Malang, Suara Gong. Pelabuhan Kambang Putih, dari abad ke-12 sudah memainkan perannya sebagai pelabuhan perdagangan. Digunakan untuk bertolak ke Annam-India dan mengalami titik puncak ramai pada abad ke-14. Yaitu masa Majapahit, yang didukung dengan berbagai kebijakan oleh Hayam Wuruk. Salah satunya, untuk mendorong majunya pelabuhan sebagai pintu gerbang perdagangan pelayaran.
Jauh sebelum itu, dalam Kitab Kidung Harsyawijaya, maupun Pararaton, juga mencatat sejarah tentang pelabuhan tersebut. Di situ dijelaskan, dari pelabuhan inilah ekspedisi kerajaan Singosari, ke Melayu (Ekspedisi Pamalayu) diberangkatkan pada 1275M.
Bahkan Airlangga, pendiri Kerajaan Kahuripan, (1009-1042), juga berperan penting terhadap Pelabuhan Kambang Putih. Terutama membuka jalur Pantai Utara Jawa, Surabaya dan Tuban. Terdapat bukti sejarah dalam Prasasti Kambang Putih, Tuban merupakan sebuah kota maritim. Raja Airlangga, memajukan dan meramaikan Kambang Putih, sebagai pelabuhan Internasional tempat bersandarnya para pedagang dari banyak negara.
Raja Airlangga juga membuat kebijakan Sima (daerah yang diringankan pajaknya) untuk Kambang Putih. Di kawasan Sima, pajak penjualan barang dagangan hanya akan dikenakan kepada pedagang yang melebihi ketentuan batas jumlah dagangan yang telah ditetapkan
Prasasti Kambang Putih, juga menandakan bahwa di daerah ini memang digunakan sebagai jalannya aktivitas perdagangan yang menggunakan perahu.
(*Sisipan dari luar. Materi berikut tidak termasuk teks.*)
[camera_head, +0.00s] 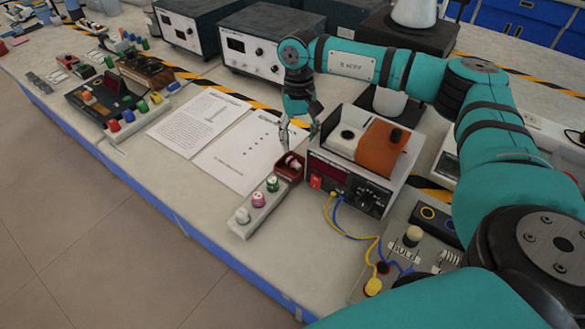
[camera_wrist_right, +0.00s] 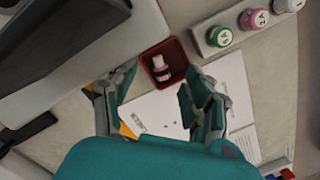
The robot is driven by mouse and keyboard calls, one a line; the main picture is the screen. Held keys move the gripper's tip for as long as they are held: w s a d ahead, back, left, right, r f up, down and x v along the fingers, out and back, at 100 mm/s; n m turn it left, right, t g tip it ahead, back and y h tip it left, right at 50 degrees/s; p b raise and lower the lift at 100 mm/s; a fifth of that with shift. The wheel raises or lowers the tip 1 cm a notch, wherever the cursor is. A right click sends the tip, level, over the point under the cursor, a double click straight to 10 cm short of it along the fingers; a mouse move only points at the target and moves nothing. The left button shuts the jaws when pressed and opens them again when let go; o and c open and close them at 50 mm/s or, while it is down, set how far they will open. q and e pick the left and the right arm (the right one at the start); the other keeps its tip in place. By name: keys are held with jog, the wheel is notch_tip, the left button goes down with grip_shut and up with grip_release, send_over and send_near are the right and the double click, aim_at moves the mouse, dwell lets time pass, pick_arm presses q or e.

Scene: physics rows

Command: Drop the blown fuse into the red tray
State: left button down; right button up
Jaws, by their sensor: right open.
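The red tray (camera_head: 290,176) is a small square box on the bench, beside the front left of the power unit; it also shows in the wrist view (camera_wrist_right: 177,52). A small fuse with a pink band and a pale end (camera_wrist_right: 160,68) lies inside the tray, and shows in the head view (camera_head: 292,161). I cannot read whether it is marked as blown. My right gripper (camera_head: 298,140) is above the tray, fingers pointing down. My left gripper is out of view.
A white fuse rack (camera_head: 250,220) holding green, pink and white fuses stands next to the tray. The power unit (camera_head: 345,185), with an orange block on top and yellow and blue leads, is close on the right. Paper sheets (camera_head: 240,155) lie flat to the left.

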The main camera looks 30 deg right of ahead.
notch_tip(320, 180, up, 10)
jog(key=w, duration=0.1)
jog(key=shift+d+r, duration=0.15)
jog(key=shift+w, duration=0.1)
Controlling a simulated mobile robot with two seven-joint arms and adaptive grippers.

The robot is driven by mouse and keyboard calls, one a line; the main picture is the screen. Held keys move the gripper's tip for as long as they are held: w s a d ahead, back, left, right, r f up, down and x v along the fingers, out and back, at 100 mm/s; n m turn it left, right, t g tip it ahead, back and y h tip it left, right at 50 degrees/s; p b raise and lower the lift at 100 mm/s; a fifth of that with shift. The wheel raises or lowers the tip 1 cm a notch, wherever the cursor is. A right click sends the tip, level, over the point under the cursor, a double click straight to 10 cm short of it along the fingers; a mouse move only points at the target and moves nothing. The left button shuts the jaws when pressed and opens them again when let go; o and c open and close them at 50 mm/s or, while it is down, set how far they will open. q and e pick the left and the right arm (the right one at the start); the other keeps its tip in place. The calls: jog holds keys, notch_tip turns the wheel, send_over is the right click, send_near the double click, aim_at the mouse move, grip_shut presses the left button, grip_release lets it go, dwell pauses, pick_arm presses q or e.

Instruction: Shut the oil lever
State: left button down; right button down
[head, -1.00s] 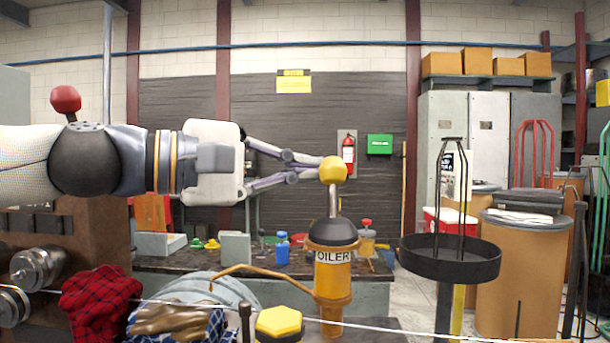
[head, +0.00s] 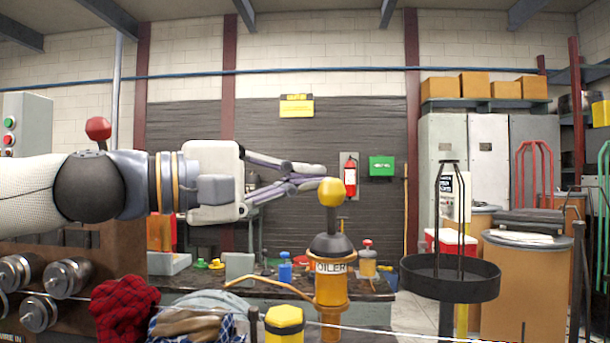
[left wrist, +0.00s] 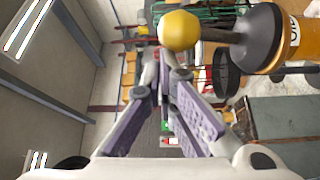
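The oiler (head: 332,288) is an orange-yellow cylinder with an "OILER" label. Its oil lever has a yellow ball knob (head: 331,192) on a short stem above a black dome (head: 331,245), and stands close to upright. My left gripper (head: 322,178) reaches in from the left, its fingertips closed together at the upper left of the knob. In the left wrist view the fingertips (left wrist: 164,68) come together just short of the knob (left wrist: 179,31), with nothing seen between them. Whether they touch the knob is unclear. My right gripper is not in view.
A black round tray with a wire frame (head: 450,279) stands right of the oiler. A yellow hexagonal cap (head: 284,322) and a red plaid cloth (head: 124,306) are in front and left. A workbench (head: 200,275) with small items stands behind.

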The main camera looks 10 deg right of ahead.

Seperti penggalan prasasti Kambang Putih
sebagai berikut: “Dwal pikupikulan, pitung pikul, banawa karwa tundan, samangkana kawnang ikang kambang puth wnang apadaganga wdi tali pahinga”.
Yang berarti aturan dagang yang jika menggunakan perahu bertundan, mereka dibebaskan dari pajak yang berorientasi pada perdagangan menggunakan kapal, sehingga ini menunjukkan suatu aktivitas pelabuhan.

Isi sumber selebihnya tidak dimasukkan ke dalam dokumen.